Center for American Progress

Taiwan: A Progressive, Principled, and Pragmatic Approach to Managing Tensions With China

Taiwan: A Progressive, Principled, and Pragmatic Approach to Managing Tensions With China

The United States has the means to help preserve Taiwan’s resiliency and autonomy while managing tensions with China.

An election worker holds up a ballot as the official counting gets underway.
An election worker holds up a ballot as the official counting gets underway in the presidential election in Taipei, Taiwan, on January 13, 2024. (Getty/Annabelle Chih)

See other chapters in CAP’s Report: A Progressive, Principled, and Pragmatic Approach Toward China Policy

Taiwan: A Progressive, Principled, and Pragmatic Approach to Managing Tensions With China

CAP China Working Group on Taiwan

Washington can manage Taiwan Strait tensions—perennially one of the thorniest issues on the U.S.-China agenda—in a way that aligns to our strategic interests, through military deterrence, direct engagement with Beijing, and continued diplomatic efforts to pull third countries into the conversation. But there’s also a vibrant economic picture; the United States should deepen technological and economic engagement with Taiwan, which also helps preserve its resiliency and autonomy.

Key assessments and recommendations

  • The ultimate goal of U.S. policy should be to help Taiwan preserve its resiliency and autonomy to maximize the prospects for a peaceful resolution of tensions.
  • We can manage tensions in the Taiwan Strait through a balance of military deterrence, direct engagement with Beijing, and continued diplomatic efforts to pull key third countries into the conversation on cross-Strait stability.
  • Congress must respond to China’s strategy to pressure Taiwan through intimidation, coercion, and isolation by expanding America’s toolkit for countering Beijing’s “gray zone” playbook.
  • Deepening economic and technological engagement with Taiwan is critical for U.S. economic security and prosperity.

Context: Taiwan—A measured, firm, low-on-symbolism U.S. posture toward PRC aggression

Despite repeated claims that it wants “peaceful reunification” with Taiwan, Beijing is leveraging an expansive array of military, economic, diplomatic, and information tools to demoralize the people of Taiwan and isolate them from the global community.
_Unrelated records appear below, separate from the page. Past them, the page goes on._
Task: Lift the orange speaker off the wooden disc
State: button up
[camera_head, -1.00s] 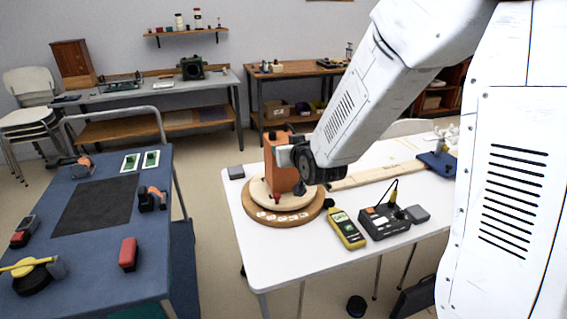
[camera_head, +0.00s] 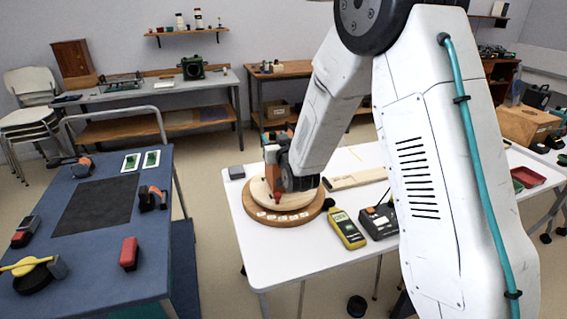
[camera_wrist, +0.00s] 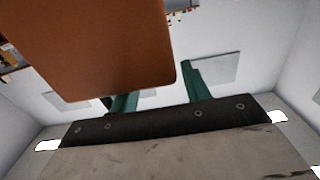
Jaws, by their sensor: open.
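The orange speaker (camera_head: 270,155) stands upright on the wooden disc (camera_head: 303,213), on the white table. My arm's end covers much of the speaker's right side in the head view. In the wrist view the speaker (camera_wrist: 95,45) fills the upper left as a large orange-brown block. My gripper (camera_wrist: 160,91) is open, with two green fingers. The speaker hides part of the left finger; the right finger stands clear to its right. I cannot tell whether either finger touches the speaker.
The white table (camera_head: 258,262) also holds a yellow meter (camera_head: 347,229), a dark box (camera_head: 379,221), a grey block (camera_head: 236,172) and a pale wooden strip (camera_head: 356,179). A blue workbench (camera_head: 90,275) with tools stands to the left, across a gap of floor.

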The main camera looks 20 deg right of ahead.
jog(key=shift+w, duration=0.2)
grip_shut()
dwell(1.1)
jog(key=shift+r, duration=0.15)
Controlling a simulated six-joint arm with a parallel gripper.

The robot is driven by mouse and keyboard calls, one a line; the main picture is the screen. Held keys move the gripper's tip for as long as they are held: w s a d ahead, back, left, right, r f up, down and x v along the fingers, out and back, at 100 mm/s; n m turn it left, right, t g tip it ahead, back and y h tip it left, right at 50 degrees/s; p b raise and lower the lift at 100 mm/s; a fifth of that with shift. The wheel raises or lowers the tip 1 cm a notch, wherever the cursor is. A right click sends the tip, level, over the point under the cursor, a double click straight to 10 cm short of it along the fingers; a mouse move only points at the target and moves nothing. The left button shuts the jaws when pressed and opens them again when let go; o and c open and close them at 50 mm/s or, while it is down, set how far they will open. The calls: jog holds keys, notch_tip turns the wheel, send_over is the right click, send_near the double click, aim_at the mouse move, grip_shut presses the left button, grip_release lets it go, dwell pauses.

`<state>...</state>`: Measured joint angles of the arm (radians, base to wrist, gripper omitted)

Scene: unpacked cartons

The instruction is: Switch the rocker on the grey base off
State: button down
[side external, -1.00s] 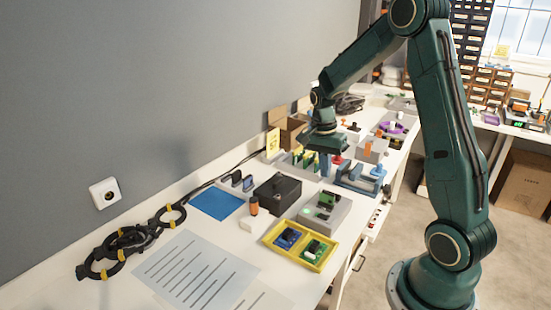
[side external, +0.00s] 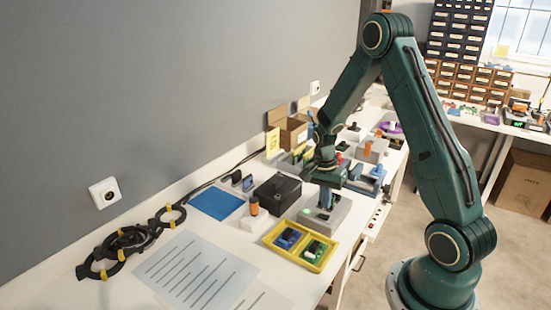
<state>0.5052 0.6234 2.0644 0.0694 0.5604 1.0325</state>
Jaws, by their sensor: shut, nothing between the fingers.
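A grey base (side external: 338,221) stands on the white bench behind the yellow tray. A small green light (side external: 306,211) glows on its left part. My gripper (side external: 325,204) is shut and empty, pointing down over the top of this base. The fingers hide most of what sits on the base, so the rocker and its tilt cannot be made out. I cannot tell whether the fingertips touch it.
A yellow tray (side external: 272,238) with a blue and a green part stands in front. A black box (side external: 277,193) and an orange-capped item (side external: 254,206) are close on the left. A blue-and-grey holder (side external: 370,181) is behind. Papers (side external: 190,270) lie at front left.

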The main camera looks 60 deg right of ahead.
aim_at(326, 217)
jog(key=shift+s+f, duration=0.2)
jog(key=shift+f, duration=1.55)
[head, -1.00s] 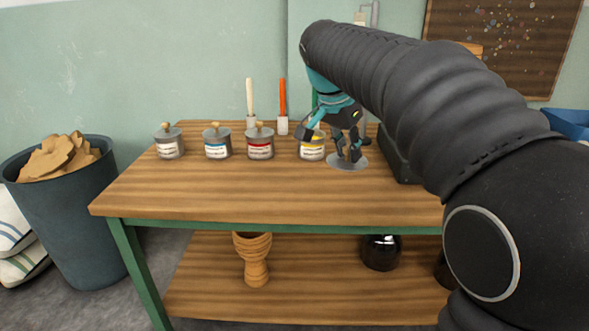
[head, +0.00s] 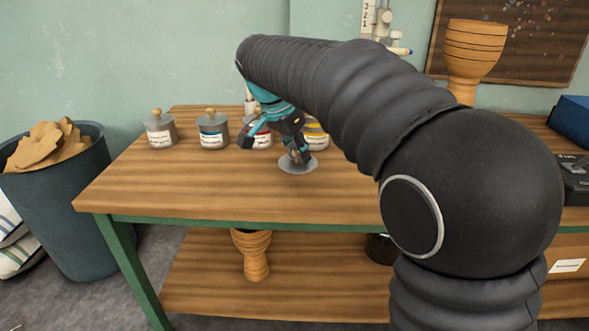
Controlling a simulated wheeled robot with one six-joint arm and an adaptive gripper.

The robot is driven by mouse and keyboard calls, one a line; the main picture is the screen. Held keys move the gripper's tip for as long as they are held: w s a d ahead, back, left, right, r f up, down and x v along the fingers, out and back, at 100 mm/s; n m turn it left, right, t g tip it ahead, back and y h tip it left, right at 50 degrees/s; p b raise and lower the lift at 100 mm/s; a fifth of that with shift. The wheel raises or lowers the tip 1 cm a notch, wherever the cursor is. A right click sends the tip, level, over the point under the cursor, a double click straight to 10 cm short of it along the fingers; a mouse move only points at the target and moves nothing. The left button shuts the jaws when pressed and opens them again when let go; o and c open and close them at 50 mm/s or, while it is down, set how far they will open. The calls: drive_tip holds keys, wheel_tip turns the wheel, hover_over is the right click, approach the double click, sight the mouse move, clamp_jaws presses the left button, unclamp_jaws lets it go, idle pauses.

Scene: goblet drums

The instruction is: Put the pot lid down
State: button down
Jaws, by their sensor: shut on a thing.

In Beijing’s view, accomplishing these ambitions will create a direct path to formally incorporating Taiwan into the People’s Republic of China.

While Beijing continues to threaten a direct military attack on the island if this “peaceful” path is foreclosed, it is clear from both actions and authoritative statements—including by President Xi Jinping—that China’s leaders perceive the potential economic and diplomatic cost of an invasion as unacceptably high, largely owing to the expectation of a forceful U.S. military response. Thus, the challenges for the United States are to help Taiwan defend itself, to further integrate it into the global community, and to ensure U.S. actions don’t unnecessarily escalate the situation or antagonize Beijing.

The only sustainable approach to support Taiwan is one that is measured and firm, prioritizing effectiveness and impact over symbolism and political stunts. While it may appear unsatisfactory, the U.S. approach should be to “kick the can down the road” in a way that lets Taiwan bolster its resiliency even as Beijing continues to believe there is a long-term path to “reunification.”

The United States has vital interests in ensuring that the Taiwan Strait remains stable and peaceful and that any long-term resolution to tensions between Beijing and Taipei is peaceful and enjoys the direct support of the people of Taiwan. These interests are not gauzy or theoretical. Taiwan is an irreplaceable technology partner, especially in its unrivaled semiconductor manufacturing capabilities. Any disruption in Taiwan’s technological supply chains would impose significant economic cost on the United States, our key allies, and China.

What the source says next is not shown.